Not surprisingly, Sell Side Models contain aggressive/ridiculous assumptions and are driven/biased by significant conflicts of interest rather than reality: Following the Company’s IPO in December, the six investment banks that underwrote the IPO initiated coverage (what a coincidence!), all with buy recommendations and target prices between $29 and $32 per share. Projecting cash flows for this Company is obviously extremely difficult for this business given that the major assumptions are dependent on highly variable long term enrollment growth, state education funding legislation, and new state acceptance of virtual public schools, to name a few, so any DCF model of LRN faces significant uncertainties in the first place. A closer look at some of the sell side models yield some of the more insanely aggressive, and in some cases, next to impossible assumptions that we’ve ever encountered. This example is no different from most, but is particularly fishy given the obvious conflicts of interest from the investment banking dollars driven from the IPO and probable near to mid term secondary offerings by insiders, potential investment banking dollars from other businesses owned/managed by K12 shareholders, in addition to the lock up expiration of K12 shares owned by the underwriter. We will spare everyone from too much commentary on meaningless sell side models, but for comedy’s sake, we thought we’d share a few of the more ridiculous assumptions from Morgan Stanley’s model:

o       Before getting into input assumptions, we thought we’d point out that Morgan derives their target valuation from a 100 year DCF. It’s hard enough to predict the growth trajectory of this (or really any) business in the next 5 years, but for an analyst to build a 100 model is just irresponsible.

o       If all does not go as planned, Morgan’s ‘bear case’ model assumes enrollment CAGR of 22% in the next 5 years, EBITDA CAGR of 28% in the next 10 years, EBITDA margins increasing from ~10% today to 17% in 2012 and 20+% in 2017, with a 6% growth rate income statement line items for years 11-100. These are ‘bear’ case assumptions?!!!

o       The base case model, which has an 8% growth rate in years 11-100, assumes that the Company will generate revenue in 100 years of over $1 trillion and have over 76 million students in its program. To put this into perspective, there isn’t a single company in the world today that generates $1 trillion in revenue, total spending in the public K-12 market is approximately $500 billion, and there are only 55 million students in total K-12 in the US today, including all public, private, and home schooled.

o       If the Company exceeds Morgan’s base growth assumptions, then the bull case models suggest they will have over 200 million students in 100 years! Instead of ‘No Child Left Behind’, Morgan’s long term financial model implies ‘No Child Left Without K12, inc. virtual education’!

o       Morgan Stanley’s long term projections are especially suspect given that Years 2008-2012 contribute a meaningless amount of cash flow if any in all of their scenarios, and over 80% of the NPV comes from years 2018-2107.

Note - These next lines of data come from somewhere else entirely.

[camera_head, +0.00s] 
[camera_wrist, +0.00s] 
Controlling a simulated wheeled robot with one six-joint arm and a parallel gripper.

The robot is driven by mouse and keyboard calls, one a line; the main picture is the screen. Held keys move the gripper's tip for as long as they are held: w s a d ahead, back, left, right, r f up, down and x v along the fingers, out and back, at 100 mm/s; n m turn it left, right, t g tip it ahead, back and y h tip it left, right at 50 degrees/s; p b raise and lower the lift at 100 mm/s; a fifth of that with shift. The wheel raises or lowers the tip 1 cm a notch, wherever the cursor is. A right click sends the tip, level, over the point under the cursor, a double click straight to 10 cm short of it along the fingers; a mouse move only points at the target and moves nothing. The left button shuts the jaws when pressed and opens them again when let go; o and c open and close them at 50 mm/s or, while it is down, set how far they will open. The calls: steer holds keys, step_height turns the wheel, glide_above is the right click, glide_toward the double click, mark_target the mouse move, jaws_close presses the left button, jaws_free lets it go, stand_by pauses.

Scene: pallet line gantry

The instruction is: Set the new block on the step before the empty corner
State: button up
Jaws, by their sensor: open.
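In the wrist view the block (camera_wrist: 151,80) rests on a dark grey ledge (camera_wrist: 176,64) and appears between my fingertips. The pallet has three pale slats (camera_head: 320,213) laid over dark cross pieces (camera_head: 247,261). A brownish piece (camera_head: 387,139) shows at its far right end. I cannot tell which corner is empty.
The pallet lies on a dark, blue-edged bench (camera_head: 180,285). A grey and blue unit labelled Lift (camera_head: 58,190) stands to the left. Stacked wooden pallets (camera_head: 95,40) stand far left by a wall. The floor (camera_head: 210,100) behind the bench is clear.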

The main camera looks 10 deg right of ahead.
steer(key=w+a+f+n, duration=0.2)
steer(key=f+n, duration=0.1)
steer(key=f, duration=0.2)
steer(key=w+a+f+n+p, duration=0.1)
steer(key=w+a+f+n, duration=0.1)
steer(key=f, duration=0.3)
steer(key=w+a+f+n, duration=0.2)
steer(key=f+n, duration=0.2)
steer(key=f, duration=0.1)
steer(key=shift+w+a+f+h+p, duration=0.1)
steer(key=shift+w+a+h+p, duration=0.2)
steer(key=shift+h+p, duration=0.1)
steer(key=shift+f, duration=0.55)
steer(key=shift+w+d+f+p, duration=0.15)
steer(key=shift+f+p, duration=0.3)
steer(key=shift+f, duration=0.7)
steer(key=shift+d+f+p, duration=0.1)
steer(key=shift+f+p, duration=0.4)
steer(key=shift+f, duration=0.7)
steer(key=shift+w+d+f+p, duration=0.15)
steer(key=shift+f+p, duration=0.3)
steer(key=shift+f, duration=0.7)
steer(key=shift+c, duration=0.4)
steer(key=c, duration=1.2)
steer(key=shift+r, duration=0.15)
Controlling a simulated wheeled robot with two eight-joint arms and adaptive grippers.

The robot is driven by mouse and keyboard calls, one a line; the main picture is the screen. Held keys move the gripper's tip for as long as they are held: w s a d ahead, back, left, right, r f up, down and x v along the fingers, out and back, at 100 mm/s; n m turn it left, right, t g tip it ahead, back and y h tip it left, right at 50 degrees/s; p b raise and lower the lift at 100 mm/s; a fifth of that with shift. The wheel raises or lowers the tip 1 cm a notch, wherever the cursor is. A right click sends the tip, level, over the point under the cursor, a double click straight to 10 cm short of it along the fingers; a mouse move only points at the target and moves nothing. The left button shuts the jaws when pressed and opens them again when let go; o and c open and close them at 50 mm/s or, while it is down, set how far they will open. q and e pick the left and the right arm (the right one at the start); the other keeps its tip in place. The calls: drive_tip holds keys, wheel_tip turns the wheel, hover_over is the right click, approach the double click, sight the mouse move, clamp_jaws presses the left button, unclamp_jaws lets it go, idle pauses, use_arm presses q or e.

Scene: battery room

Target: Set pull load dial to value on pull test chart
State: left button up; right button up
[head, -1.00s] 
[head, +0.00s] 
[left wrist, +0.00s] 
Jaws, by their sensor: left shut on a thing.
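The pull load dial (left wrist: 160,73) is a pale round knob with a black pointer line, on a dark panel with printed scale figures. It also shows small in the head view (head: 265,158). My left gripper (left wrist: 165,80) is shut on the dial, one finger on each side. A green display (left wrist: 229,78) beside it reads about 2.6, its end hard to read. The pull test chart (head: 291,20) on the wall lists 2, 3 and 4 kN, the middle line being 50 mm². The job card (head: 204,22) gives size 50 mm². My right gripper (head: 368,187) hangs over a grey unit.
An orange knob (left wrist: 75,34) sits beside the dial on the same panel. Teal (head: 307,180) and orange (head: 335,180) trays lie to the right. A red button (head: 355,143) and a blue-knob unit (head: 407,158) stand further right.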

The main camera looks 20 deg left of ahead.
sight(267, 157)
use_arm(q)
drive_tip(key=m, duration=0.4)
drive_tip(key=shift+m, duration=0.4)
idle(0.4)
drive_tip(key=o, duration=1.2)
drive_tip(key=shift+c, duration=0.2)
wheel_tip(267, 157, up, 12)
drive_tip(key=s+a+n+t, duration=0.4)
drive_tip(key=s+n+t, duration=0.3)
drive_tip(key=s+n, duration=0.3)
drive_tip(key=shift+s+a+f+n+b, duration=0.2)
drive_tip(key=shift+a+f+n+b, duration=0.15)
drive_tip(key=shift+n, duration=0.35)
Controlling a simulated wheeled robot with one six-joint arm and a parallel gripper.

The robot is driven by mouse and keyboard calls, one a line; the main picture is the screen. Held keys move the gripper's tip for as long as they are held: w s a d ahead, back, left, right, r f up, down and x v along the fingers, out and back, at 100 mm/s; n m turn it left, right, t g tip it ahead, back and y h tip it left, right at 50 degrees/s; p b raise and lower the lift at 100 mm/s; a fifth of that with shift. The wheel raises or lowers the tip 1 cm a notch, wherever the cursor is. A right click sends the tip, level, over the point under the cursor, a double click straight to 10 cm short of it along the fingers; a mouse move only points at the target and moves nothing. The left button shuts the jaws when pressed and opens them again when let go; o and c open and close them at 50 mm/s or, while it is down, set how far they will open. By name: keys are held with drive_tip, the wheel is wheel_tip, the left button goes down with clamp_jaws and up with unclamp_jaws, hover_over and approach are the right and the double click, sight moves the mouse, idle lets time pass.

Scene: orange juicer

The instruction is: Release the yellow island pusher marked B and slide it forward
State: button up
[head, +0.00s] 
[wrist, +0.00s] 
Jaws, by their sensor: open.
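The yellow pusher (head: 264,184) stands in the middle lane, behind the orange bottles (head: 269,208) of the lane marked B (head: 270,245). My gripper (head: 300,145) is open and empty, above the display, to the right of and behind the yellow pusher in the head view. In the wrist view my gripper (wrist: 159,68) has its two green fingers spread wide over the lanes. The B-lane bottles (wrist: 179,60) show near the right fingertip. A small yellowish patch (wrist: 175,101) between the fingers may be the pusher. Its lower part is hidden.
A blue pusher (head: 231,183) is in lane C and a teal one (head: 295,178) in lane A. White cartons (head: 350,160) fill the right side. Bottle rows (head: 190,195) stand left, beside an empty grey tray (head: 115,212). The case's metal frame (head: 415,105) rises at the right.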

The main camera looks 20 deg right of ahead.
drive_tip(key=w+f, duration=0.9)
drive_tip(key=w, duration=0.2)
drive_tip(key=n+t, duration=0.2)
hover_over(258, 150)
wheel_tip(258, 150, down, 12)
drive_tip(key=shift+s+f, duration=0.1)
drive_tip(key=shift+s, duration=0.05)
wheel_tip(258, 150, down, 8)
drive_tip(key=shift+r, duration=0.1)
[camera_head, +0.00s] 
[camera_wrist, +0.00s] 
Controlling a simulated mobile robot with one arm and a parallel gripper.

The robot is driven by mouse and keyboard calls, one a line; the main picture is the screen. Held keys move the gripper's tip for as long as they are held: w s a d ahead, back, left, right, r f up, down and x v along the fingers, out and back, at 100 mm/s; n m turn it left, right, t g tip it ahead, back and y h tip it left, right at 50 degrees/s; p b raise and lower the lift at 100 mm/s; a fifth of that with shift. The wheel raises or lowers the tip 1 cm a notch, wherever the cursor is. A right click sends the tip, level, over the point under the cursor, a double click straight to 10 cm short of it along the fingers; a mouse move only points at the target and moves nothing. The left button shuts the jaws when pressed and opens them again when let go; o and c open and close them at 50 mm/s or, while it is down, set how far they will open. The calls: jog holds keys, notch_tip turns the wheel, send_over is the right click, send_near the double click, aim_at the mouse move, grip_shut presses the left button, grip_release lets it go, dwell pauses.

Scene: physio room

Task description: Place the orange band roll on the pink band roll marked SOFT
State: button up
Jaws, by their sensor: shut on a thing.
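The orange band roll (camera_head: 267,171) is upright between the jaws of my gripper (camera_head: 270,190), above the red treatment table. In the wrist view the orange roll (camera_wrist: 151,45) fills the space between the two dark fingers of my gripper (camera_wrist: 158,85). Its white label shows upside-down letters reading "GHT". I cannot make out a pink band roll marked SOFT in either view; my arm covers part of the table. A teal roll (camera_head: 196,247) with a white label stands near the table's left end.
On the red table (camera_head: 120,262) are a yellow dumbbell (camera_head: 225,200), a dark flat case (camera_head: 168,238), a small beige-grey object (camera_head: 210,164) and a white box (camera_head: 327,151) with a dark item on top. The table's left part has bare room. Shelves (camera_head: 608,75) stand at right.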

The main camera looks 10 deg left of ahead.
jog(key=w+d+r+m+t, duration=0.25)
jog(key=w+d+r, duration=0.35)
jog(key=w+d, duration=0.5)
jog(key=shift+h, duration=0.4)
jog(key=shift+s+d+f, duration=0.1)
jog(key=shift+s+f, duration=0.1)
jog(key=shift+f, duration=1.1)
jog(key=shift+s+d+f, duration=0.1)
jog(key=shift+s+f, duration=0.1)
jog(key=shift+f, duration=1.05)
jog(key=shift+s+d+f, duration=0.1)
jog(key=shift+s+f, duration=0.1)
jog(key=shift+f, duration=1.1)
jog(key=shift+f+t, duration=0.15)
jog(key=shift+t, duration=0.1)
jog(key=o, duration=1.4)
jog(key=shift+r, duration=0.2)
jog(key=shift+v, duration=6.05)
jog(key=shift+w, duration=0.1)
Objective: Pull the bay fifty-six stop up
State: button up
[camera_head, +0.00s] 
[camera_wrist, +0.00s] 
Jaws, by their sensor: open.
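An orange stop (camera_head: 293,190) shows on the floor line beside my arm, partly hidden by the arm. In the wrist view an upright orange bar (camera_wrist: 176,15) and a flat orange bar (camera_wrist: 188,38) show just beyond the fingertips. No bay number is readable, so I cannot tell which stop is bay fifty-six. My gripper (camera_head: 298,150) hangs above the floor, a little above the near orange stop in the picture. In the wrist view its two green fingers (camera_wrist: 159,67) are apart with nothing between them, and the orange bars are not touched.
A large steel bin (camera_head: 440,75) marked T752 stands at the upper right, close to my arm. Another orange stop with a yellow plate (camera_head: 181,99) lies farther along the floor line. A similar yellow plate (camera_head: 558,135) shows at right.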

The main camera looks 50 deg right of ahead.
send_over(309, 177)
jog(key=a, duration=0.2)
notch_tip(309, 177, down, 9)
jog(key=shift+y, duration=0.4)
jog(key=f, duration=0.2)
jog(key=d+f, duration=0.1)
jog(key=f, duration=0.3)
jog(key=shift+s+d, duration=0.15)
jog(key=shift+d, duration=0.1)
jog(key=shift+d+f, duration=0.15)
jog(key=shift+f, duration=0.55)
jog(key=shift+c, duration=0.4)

Post IPO expiration of trading restriction on ~70% of  the shares: ~70% of the common shares are still locked up post IPO, but become free trading in June. On June 10th, the underwriters shares become free trading (of course they get to sell first!), and on June 16th, the remaining locked shares become free trading. While the majority of the 20 million shares that become free trading are held by well known family offices such as the Milken and Ellison families who presumably have a longer investment horizon, ~12% of total shares are held by Bear Stearns Asset Management subsidiary Constellation Ventures, who are likely to sell shares in the not so distant future. Constellation invested $20 million into the Company in 2003 at what we estimate to be around $5 per share, part of a $350 million fund they raised in 2000, which presumably doesn’t have much more than a 10 year total time horizon. Constellation is now struggling to raise assets for a third fund given their relationship with Bear Stearns, and may be compelled to book high IRRs (40+% by our estimate). Outside of the shareholders already mentioned, there are a handful of additional shareholders subject to the lock up, many of which sold some of their shares in the IPO at $18 per share.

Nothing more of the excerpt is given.